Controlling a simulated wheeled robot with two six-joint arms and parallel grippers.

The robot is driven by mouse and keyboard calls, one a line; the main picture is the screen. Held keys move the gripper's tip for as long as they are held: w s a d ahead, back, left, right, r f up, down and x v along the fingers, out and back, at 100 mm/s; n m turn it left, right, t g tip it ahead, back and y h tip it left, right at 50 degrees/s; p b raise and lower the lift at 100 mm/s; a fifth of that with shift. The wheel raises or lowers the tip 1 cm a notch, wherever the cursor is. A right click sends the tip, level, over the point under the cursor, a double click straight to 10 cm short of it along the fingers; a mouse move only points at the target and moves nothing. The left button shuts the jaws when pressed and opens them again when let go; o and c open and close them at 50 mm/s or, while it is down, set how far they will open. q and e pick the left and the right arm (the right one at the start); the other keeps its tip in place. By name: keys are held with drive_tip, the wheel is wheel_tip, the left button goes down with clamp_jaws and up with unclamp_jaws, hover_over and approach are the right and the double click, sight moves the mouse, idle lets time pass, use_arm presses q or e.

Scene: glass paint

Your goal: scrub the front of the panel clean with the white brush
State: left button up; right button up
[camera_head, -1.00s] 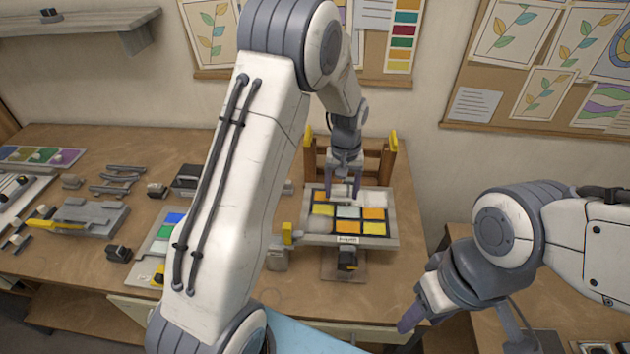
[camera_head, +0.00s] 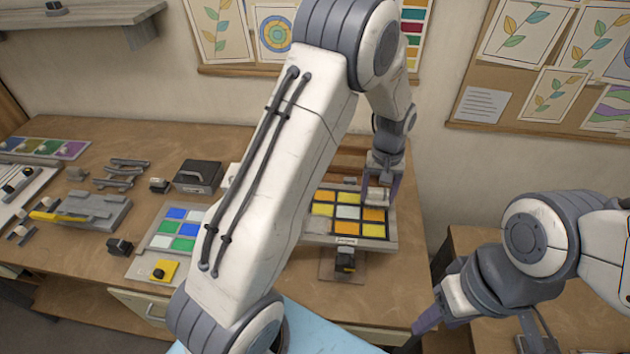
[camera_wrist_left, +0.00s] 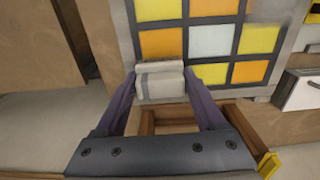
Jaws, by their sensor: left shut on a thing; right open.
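The panel (camera_head: 347,240) has a grey frame and a grid of yellow, orange and pale squares; it lies on the table's right part. A dull greyish patch covers its lower left cell. My left gripper (camera_head: 379,196) is shut on the white brush (camera_head: 376,194), over the panel's upper right corner. In the left wrist view the brush (camera_wrist_left: 160,82) lies between both fingers and hides a corner cell of the panel (camera_wrist_left: 190,25); whether it touches is unclear. My right gripper (camera_head: 480,328) is open and empty, low at right, away from the panel.
A sample board (camera_head: 150,243) with blue, green and white squares lies left of my left arm. A wooden rack (camera_wrist_left: 225,108) is close behind the panel. A dark block (camera_head: 345,262) sits in front.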

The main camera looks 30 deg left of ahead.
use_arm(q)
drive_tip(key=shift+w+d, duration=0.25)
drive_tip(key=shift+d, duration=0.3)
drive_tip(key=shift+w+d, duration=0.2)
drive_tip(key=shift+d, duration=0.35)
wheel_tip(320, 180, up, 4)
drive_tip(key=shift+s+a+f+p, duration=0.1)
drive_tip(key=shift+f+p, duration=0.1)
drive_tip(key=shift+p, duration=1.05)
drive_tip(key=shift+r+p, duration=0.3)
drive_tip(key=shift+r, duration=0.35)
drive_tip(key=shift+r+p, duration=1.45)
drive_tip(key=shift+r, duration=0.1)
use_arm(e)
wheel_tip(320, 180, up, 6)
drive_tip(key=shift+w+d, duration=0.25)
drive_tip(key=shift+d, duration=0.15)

## Task prompt
Gather each line of the listing containing the word "robot" and show it.

## Response to this exercise
Controlling a simulated wheeled robot with two six-joint arms and parallel grippers.
The robot is driven by mouse and keyboard calls, one a line; the main picture is the screen. Held keys move the gripper's tip for as long as they are held: w s a d ahead, back, left, right, r f up, down and x v along the fingers, out and back, at 100 mm/s; n m turn it left, right, t g tip it ahead, back and y h tip it left, right at 50 degrees/s; p b raise and lower the lift at 100 mm/s; a fifth of that with shift. The wheel raises or lowers the tip 1 cm a notch, wherever the cursor is. A right click sends the tip, level, over the point under the cursor, a double click straight to 10 cm short of it along the fingers; a mouse move only points at the target and moves nothing. The left button shuts the jaws when pressed and opens them again when let go; o and c open and close them at 50 mm/s or, while it is down, set how far they will open. q and e pick the left and the right arm (the right one at the start); the other keeps its tip in place. By name: keys are held with drive_tip, the wheel is wheel_tip, the left button goes down with clamp_jaws and up with unclamp_jaws, hover_over and approach are the right and the double click, sight moves the mouse, idle lets time pass, use_arm presses q or e.

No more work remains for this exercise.